▶ _Data from robot episodes_
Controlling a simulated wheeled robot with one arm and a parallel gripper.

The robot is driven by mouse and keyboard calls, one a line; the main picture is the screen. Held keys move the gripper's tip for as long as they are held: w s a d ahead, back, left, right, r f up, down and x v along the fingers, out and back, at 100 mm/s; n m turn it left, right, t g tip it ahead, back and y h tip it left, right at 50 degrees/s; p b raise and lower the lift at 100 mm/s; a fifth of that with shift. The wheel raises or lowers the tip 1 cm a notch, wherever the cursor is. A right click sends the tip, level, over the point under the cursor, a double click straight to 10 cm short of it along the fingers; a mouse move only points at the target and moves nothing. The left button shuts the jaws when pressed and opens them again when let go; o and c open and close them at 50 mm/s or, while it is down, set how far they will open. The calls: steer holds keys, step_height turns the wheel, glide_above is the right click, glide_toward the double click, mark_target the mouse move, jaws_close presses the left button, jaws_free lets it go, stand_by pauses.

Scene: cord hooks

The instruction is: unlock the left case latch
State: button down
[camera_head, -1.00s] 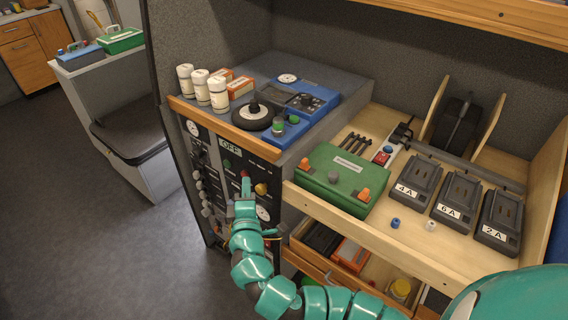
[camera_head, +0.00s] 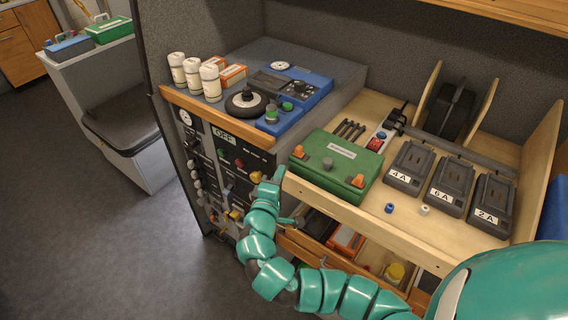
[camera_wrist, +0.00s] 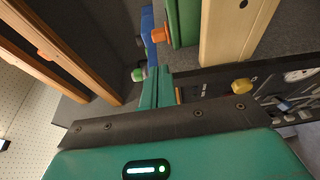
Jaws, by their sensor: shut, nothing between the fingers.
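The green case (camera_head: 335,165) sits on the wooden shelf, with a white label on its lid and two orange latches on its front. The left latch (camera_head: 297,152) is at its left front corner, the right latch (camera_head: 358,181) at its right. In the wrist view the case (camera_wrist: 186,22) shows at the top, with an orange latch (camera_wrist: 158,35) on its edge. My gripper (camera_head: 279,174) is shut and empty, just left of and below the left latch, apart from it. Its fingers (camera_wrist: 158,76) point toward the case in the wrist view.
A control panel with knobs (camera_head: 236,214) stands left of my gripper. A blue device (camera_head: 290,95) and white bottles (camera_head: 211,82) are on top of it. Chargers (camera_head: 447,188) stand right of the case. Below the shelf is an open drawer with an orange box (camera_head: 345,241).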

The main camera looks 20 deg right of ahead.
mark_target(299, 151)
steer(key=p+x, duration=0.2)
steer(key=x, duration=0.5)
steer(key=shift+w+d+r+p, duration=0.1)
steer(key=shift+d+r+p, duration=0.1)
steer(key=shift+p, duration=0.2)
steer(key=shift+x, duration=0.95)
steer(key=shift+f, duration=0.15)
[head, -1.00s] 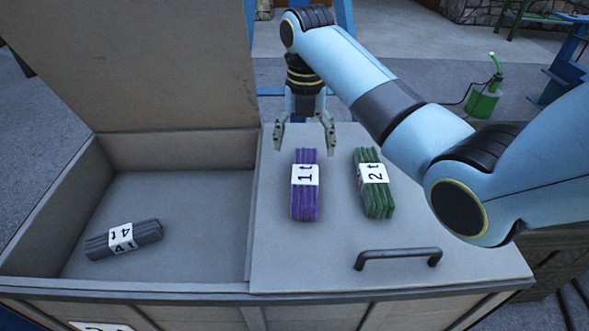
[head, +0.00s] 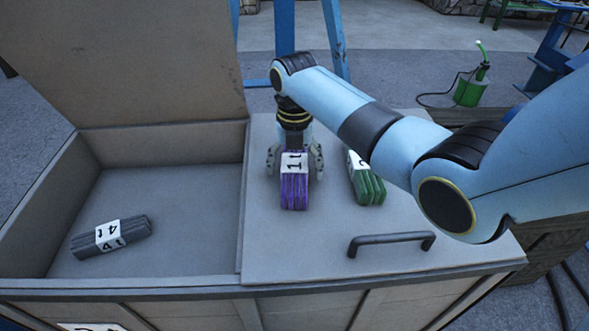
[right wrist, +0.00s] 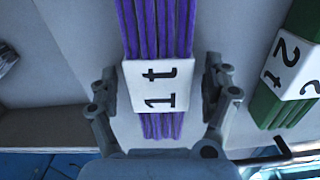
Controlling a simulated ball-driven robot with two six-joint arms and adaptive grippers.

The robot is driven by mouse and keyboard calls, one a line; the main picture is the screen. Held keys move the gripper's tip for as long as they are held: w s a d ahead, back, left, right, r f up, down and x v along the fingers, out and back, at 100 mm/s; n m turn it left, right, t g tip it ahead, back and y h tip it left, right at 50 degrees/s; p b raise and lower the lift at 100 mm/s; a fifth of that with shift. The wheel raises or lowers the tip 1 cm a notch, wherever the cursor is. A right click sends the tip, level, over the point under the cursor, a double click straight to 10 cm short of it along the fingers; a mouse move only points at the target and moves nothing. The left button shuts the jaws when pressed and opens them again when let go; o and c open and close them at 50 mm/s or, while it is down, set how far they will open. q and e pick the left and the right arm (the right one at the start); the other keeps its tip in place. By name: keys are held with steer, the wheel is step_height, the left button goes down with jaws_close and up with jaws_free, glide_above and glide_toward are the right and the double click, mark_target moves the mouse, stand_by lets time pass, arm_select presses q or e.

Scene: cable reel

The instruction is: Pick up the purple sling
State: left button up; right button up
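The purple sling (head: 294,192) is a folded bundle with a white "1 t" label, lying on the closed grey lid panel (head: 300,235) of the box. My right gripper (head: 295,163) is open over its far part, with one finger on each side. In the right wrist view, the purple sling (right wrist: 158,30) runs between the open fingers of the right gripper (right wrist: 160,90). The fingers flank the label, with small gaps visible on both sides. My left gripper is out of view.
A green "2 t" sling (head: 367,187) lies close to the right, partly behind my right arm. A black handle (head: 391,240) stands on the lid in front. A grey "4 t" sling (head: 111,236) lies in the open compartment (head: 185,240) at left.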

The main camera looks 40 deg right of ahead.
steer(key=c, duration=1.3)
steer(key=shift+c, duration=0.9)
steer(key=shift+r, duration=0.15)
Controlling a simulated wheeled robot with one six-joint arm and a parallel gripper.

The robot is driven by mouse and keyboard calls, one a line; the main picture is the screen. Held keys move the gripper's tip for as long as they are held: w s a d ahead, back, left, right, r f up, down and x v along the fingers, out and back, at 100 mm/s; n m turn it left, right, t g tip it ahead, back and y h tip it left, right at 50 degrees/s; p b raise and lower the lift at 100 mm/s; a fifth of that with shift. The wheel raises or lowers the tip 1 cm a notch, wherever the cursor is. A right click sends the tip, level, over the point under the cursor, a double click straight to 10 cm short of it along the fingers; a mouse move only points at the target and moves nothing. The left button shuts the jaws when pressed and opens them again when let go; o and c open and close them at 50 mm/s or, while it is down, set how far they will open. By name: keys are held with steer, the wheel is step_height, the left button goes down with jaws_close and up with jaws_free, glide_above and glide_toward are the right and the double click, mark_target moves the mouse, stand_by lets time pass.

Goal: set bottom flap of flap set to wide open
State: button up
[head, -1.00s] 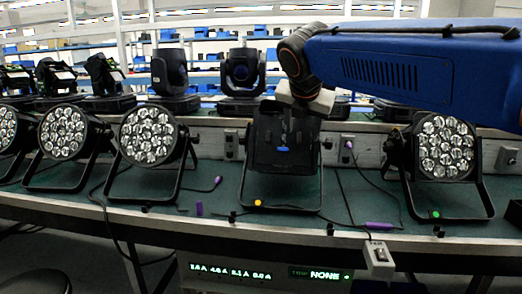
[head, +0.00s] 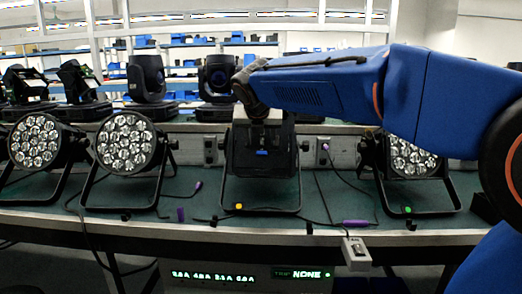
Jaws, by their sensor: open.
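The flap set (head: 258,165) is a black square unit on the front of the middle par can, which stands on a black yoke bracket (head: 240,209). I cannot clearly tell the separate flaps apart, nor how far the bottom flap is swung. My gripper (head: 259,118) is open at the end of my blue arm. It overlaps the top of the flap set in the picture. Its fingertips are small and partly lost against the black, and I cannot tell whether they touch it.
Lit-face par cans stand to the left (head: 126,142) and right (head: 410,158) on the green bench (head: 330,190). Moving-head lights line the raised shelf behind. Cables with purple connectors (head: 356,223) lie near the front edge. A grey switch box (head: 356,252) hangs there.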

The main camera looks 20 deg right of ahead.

---

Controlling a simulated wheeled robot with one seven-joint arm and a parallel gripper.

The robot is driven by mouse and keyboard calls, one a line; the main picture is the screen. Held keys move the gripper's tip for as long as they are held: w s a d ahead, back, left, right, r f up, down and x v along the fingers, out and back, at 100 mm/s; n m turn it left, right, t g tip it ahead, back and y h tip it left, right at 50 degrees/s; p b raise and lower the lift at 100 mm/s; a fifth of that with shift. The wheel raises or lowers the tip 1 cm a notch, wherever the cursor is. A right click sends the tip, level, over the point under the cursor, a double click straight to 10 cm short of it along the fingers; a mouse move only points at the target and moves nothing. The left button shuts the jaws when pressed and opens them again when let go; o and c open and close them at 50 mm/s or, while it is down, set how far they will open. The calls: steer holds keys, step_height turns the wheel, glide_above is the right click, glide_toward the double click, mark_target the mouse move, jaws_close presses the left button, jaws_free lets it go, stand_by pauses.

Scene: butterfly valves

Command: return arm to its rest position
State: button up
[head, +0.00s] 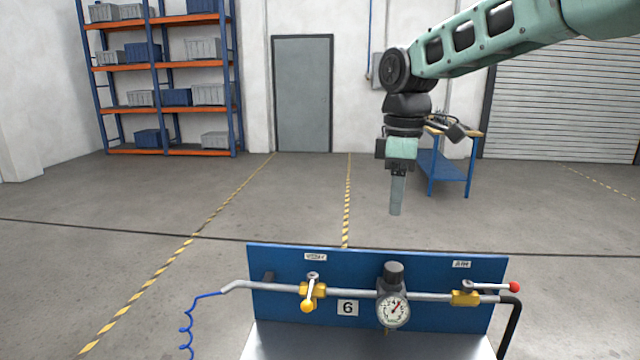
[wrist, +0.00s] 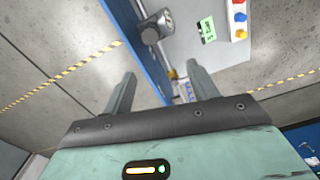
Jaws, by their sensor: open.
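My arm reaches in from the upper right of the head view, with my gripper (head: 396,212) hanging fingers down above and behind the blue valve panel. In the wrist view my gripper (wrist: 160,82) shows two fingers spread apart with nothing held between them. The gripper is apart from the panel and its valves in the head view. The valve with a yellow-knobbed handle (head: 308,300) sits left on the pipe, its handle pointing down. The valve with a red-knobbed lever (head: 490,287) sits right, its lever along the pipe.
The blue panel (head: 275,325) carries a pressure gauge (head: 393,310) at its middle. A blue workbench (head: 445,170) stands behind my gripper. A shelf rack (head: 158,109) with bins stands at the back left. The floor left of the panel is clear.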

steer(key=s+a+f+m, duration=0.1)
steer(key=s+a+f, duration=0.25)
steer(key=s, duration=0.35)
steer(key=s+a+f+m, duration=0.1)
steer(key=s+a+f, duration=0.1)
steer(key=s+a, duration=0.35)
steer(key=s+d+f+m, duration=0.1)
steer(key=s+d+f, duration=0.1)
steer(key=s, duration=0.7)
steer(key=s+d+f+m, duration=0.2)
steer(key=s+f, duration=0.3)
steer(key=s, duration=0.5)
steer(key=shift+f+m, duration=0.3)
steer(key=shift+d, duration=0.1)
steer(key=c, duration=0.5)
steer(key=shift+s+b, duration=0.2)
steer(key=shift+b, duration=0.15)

--

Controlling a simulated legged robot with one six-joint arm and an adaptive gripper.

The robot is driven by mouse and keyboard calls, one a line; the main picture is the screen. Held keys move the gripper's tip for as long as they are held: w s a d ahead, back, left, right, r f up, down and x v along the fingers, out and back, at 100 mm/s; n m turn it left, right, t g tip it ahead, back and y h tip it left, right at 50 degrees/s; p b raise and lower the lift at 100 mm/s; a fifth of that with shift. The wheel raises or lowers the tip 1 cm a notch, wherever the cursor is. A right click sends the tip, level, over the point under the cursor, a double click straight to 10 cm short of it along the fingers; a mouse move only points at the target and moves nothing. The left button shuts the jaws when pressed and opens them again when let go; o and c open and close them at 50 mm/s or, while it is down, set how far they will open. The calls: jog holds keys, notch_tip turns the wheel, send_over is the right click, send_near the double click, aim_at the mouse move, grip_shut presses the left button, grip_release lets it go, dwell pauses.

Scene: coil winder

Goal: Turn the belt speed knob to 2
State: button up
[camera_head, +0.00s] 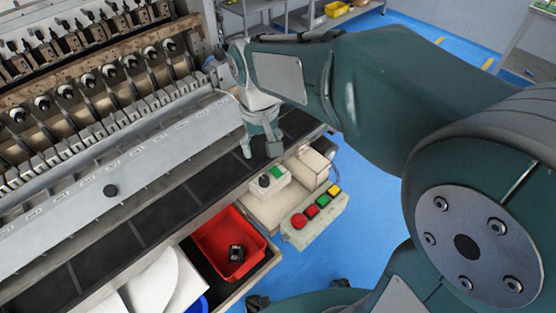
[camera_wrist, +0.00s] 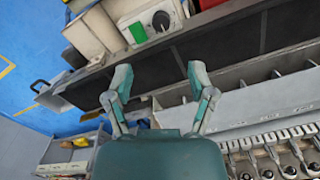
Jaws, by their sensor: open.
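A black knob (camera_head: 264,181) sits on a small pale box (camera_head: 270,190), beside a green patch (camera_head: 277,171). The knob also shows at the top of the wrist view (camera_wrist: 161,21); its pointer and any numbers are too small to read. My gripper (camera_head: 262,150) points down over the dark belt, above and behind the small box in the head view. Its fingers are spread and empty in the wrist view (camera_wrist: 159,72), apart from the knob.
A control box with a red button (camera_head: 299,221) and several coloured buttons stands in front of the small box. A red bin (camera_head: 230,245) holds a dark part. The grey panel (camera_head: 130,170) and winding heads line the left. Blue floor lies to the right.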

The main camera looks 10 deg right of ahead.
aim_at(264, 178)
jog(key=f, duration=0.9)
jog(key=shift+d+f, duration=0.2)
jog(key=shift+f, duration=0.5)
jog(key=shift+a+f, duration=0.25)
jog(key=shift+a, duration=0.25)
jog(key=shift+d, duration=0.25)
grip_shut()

▶ _STATED EXERCISE_
Read the entries and pick out all lines that include the word "joint".

▶ _CORRECT OUTPUT_
Controlling a simulated ball-driven robot with two six-joint arms and adaptive grippers.
Controlling a simulated wheeled robot with one six-joint arm and a parallel gripper.
Controlling a simulated wheeled robot with one seven-joint arm and a parallel gripper.
Controlling a simulated legged robot with one six-joint arm and an adaptive gripper.

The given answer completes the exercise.